RUSH: We gotta go get that bite from yesterday. Cookie, find that bite, and we’ll listen to it. I want to listen to it again now that that was your take.

CALLER: That was my take on it, yeah.


RUSH: A prayer, almost like a prayer. It sounded to me like something nobody would speak or say extemporaneously, it had to be written.

CALLER: Right, it was unnatural.

RUSH: Yeah, that’s what I mean, yeah, exactly.

CALLER: Yeah, yeah. Well, anyway, if you listen to it with that mind-set, maybe you’ll see what I’m talking about.

RUSH: Here’s the bite. I forget where this was in Illinois yesterday, or Ohio, maybe it was Minnesota, one of the first days of the tour. Listen.

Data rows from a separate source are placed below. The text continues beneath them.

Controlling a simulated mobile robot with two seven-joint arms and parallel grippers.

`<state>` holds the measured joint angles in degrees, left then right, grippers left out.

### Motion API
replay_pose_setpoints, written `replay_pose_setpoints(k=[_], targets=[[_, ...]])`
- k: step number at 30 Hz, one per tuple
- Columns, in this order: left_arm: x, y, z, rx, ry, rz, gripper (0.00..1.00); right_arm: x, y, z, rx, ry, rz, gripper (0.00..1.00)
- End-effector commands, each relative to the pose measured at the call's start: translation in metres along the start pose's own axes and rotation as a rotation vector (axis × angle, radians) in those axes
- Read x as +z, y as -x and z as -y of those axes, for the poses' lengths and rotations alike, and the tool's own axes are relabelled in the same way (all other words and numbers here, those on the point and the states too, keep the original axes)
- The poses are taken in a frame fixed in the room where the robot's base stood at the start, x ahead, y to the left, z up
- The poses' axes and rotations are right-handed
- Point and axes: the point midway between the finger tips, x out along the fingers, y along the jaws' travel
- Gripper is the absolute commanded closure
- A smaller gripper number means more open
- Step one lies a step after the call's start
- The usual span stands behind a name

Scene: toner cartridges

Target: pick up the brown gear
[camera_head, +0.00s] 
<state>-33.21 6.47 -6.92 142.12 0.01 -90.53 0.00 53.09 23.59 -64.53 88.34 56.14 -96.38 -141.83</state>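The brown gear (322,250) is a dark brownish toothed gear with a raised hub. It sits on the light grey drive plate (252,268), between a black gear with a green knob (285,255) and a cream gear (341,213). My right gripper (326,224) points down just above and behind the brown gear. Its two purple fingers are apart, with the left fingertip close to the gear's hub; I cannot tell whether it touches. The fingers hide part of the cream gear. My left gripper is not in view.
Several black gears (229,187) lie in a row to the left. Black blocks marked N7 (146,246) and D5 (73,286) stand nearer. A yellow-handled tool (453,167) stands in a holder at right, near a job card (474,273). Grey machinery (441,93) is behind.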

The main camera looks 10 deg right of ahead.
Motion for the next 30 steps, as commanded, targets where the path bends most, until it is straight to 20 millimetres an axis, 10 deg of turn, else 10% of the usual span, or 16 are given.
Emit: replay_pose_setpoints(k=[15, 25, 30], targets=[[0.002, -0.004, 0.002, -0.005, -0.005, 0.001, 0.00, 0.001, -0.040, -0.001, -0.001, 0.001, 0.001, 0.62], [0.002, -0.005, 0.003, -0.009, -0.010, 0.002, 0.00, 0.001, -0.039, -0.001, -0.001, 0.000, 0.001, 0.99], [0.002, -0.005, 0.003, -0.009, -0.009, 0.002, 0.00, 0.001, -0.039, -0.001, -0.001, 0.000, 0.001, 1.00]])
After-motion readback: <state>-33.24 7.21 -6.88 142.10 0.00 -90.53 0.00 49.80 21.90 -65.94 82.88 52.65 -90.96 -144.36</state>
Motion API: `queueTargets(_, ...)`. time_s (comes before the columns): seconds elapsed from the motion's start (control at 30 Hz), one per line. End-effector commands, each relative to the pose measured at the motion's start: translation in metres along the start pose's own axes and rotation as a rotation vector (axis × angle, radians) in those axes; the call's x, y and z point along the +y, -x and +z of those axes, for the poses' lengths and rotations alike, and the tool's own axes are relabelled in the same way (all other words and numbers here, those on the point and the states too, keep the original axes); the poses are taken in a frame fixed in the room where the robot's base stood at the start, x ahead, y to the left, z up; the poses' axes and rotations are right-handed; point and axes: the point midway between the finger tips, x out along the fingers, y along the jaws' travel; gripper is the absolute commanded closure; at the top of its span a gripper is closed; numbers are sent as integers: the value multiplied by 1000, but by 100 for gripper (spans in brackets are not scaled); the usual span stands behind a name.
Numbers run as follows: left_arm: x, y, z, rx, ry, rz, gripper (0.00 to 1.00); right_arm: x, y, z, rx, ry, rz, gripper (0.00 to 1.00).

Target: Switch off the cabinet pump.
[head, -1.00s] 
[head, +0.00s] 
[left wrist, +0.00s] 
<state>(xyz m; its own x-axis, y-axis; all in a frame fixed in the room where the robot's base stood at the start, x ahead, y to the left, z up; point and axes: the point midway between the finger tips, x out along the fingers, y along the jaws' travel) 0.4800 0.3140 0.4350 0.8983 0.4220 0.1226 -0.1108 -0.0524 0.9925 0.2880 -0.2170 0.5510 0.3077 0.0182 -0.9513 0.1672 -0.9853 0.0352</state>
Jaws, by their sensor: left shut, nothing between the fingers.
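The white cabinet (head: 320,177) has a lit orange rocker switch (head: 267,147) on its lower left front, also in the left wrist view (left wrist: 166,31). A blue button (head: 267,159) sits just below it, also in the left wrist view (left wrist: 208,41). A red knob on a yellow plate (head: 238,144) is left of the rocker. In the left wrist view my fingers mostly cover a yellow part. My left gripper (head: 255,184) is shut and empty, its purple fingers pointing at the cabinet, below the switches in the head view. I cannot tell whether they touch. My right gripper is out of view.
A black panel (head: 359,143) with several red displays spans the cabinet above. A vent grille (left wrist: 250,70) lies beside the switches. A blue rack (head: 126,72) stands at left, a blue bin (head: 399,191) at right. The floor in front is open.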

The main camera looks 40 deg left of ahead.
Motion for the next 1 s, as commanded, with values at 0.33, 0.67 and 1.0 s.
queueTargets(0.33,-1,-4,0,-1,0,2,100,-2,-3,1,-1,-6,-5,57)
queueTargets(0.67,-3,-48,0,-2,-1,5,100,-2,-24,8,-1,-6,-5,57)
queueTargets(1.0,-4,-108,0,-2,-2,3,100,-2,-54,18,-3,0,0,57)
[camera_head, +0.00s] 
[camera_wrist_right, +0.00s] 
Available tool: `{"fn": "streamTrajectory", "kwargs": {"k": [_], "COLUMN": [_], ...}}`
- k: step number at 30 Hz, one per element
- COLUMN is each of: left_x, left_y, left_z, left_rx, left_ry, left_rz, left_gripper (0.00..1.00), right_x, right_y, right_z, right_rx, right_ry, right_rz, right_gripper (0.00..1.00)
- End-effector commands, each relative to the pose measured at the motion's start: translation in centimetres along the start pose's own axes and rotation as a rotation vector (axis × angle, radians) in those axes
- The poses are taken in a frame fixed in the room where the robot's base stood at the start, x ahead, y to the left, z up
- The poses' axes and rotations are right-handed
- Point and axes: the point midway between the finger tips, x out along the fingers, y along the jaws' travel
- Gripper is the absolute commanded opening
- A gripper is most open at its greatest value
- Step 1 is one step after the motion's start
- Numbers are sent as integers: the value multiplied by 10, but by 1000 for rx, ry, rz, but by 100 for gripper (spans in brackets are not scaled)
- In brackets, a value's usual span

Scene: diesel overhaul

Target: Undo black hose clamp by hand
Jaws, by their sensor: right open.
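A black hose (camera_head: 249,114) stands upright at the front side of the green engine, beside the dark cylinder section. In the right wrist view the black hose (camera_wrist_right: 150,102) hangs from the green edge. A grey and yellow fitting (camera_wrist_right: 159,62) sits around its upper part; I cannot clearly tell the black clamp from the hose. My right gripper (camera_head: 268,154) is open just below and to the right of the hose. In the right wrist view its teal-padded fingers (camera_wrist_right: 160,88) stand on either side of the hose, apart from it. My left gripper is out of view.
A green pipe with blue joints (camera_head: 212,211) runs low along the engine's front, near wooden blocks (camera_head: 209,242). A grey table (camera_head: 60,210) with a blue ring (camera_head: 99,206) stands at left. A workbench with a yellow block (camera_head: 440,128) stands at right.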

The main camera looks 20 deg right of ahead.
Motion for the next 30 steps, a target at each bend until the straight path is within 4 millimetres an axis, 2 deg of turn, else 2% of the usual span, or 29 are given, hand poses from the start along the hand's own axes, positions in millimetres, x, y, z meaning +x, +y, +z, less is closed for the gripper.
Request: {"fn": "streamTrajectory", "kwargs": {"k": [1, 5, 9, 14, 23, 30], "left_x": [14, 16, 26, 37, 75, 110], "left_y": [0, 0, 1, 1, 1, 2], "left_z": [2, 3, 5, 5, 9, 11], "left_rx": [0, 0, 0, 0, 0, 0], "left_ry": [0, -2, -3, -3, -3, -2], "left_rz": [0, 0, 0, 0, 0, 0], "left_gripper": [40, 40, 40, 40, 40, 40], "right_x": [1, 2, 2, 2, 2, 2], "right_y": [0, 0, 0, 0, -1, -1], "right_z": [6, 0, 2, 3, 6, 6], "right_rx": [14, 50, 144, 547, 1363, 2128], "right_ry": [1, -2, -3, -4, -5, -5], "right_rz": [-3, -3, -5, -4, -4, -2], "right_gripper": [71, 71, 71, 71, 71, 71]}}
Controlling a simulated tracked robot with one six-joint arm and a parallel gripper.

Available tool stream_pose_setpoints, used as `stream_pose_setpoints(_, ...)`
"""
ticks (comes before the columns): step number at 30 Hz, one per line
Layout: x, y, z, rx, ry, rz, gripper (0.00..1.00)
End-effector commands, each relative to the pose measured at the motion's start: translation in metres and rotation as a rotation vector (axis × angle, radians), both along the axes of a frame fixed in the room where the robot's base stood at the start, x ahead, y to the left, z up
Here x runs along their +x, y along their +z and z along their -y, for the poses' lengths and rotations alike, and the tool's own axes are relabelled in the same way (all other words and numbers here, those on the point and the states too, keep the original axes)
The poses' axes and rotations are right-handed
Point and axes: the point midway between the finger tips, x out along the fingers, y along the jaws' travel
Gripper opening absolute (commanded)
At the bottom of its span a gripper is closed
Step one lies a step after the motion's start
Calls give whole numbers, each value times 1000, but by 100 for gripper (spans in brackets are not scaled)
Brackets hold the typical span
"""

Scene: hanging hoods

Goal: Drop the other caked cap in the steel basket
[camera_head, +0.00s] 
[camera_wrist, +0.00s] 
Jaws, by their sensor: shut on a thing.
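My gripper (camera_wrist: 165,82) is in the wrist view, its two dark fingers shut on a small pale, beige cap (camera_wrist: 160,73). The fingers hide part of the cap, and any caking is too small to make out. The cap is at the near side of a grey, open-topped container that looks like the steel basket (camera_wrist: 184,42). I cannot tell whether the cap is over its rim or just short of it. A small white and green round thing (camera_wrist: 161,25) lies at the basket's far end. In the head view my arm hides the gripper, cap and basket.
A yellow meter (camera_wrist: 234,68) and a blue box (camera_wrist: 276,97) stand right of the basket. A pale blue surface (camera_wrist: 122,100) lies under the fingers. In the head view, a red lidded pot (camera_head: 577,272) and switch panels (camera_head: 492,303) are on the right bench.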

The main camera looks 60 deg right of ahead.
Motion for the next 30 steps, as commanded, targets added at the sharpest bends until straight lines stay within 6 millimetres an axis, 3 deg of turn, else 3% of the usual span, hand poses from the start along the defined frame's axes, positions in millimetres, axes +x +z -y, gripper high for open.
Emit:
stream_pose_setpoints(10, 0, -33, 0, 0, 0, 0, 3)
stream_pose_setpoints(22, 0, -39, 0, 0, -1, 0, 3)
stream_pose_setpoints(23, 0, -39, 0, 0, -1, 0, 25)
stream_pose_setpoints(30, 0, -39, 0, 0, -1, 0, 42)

MAN: I want to echo the sentiments of those who have spoken before me in praising you and thanking you for all of your efforts and all the things that you tried to do during probably one of the most difficult situations faced by any president in the face of unreasonable obstruction and opposition. So thank you.

RUSH: Yeah, you’re right. Almost like a prayer. I want to echo the sentiments of those who have spoken before me in praising you and thanking you for all of your efforts and all the things you’ve tried to do during probably one of the most difficult situations faced by any president. That’s something the regime wrote for the guy, it sounds like, that’s my suspicion. But Mike, we have to admit, sadly, there are people I’m sure who still view Obama that way.

CALLER: Hm-hm. That’s true.

RUSH: No question. All praise to Obama. I still want to know what opposition. He had supermajorities in the House and the Senate. The Republicans did not have the numbers to stop anything. Folks, people have forgotten, during Obamacare the Republicans didn’t have the numbers to stop anything the first two years in the House or the Senate. They had 60 votes in the Senate until Scott Brown won the Kennedy seat. They had supermajorities. What opposition? I’ll tell you what the opposition is, it’s me and the conservative talk radio community and the bloggers and so forth. What did Obama try to do in the first two years that he didn’t do? He didn’t really seriously try cap and trade. He didn’t really seriously try some of these things and it bothered a lot of people, some pet issues that he didn’t get to.

He got his Porkulus. He got his stimulus. He got all the other stimuluses he wanted. He got health care. What opposition? It’s just a typical myth. Poor beleaguered messiah, people just don’t have any appreciation for how hard it is being so opposed at every turn.

BREAK TRANSCRIPT

RUSH: Here’s Ray in Miami. Ray, great to have you on the program. Hi.

CALLER: Thank you, Rush. Obama is on his misery tour —

RUSH: Yeah.

CALLER: — black and red misery tour. You know what the colors black and red represent to the international socialist movement?

RUSH: What do the colors black and red represent to the international socialist movement?

CALLER: It’s a symbol for them.

RUSH: No, you’ll have to tell me.

CALLER: Fidel Castro, 26 of July movement, Sandinista, ACORN, the red brigades, on and on. He’s showing his true colors, Rush.

RUSH: Showing his true colors. Yeah, why couldn’t you have a red and blue bus?

CALLER: Nah, it has to be black and red.

RUSH: It has to be black and red. Yeah.

CALLER: Symbolism is very important to socialists.

RUSH: Well, you sound like you would know.

CALLER: I surely do. I’m sorry, but I do. I saw my country being ruined by people like that. And I hope that the American public wise up and get this guy out of there before he completely ruins this country.

RUSH: Are you Cuban?

CALLER: Yes, I am.

RUSH: How long have you been in the states?

CALLER: Forty-nine years. I left ten days before the missile crisis.

RUSH: How many years did you think you would be able to go back? How many of these 49 years have you thought, okay, next year I get to go back to Cuba.

CALLER: No, I’m a realist. Even if this guy, you know, even if he disappears from the face of the earth, him and his brother, it will take a couple generations to clean that place up and — (crosstalk)

RUSH: And then if that happens, then Hugo Chavez is gonna move in and try to take over the place. Yeah, it’s a sad, sad situation. Thanks Ray.

BREAK TRANSCRIPT

RUSH: I want you to listen to this again cause this guy from St. Louis really nails this. This was Monday, Cannon Falls, Minnesota, where this audience member got a chance to ask Obama a question and said this.

MAN: I want to echo the sentiments of those who have spoken before me in praising you and thanking you for all of your efforts and all the things that you tried to do during probably one of the most difficult situations faced by any president in the face of unreasonable obstruction and opposition. So thank you.

RUSH: That sounds like a prayer. It also sounds like Neil Cavuto. I know it wasn’t Neil Cavuto, ’cause he was on TV that day.